(Aim of the exercise)
All lines holding the string "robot" are to be shown.

** begin Dataset **

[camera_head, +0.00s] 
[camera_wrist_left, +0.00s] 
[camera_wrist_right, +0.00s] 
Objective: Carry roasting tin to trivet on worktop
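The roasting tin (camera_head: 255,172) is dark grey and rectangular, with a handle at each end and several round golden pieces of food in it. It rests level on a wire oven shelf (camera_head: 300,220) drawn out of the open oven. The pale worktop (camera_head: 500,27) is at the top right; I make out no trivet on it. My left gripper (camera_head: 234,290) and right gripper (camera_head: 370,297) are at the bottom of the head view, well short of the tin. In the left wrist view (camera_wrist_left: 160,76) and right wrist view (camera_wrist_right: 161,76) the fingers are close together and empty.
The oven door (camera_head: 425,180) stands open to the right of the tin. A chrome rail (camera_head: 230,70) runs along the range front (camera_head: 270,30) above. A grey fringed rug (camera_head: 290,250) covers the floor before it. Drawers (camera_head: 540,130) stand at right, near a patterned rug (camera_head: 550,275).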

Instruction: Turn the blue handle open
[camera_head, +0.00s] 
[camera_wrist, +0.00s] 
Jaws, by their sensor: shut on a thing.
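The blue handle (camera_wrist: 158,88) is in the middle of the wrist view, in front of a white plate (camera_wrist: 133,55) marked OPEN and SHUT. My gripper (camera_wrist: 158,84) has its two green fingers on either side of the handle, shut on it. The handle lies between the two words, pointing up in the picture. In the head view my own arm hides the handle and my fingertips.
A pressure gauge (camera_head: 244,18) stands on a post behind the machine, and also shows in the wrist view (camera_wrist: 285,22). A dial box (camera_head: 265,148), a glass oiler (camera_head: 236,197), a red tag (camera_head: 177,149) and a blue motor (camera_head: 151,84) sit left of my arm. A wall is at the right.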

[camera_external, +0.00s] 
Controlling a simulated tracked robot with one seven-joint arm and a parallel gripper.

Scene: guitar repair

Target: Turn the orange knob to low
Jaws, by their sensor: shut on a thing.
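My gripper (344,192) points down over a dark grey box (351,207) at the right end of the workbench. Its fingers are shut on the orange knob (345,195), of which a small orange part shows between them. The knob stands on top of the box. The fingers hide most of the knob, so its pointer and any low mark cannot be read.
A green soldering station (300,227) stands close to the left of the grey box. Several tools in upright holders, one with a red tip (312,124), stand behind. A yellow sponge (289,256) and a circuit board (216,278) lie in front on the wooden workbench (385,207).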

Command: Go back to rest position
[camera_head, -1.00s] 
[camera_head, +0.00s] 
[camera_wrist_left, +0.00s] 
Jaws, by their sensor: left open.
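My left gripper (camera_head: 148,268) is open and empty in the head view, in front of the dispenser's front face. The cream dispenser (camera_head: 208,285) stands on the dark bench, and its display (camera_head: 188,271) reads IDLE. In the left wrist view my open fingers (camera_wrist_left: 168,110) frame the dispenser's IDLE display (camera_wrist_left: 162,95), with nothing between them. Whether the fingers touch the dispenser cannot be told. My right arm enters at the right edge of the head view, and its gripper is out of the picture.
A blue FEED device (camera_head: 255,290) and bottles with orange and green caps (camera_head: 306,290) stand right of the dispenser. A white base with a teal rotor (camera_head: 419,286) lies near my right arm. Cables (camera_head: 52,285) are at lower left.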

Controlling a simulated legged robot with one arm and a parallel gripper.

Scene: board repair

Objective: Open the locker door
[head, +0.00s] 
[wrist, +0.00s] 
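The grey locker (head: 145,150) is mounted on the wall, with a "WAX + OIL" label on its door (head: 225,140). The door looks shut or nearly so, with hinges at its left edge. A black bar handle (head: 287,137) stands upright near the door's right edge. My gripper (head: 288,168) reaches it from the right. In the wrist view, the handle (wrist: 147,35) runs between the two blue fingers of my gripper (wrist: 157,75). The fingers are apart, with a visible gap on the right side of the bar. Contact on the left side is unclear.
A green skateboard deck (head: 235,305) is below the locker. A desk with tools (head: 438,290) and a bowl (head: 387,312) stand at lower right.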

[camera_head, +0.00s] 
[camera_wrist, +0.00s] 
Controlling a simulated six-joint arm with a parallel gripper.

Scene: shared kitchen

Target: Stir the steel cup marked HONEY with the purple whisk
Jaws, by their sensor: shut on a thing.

** end Dataset **

(Result for this exercise)
Controlling a simulated tracked robot with one seven-joint arm and a parallel gripper.
Controlling a simulated legged robot with one arm and a parallel gripper.

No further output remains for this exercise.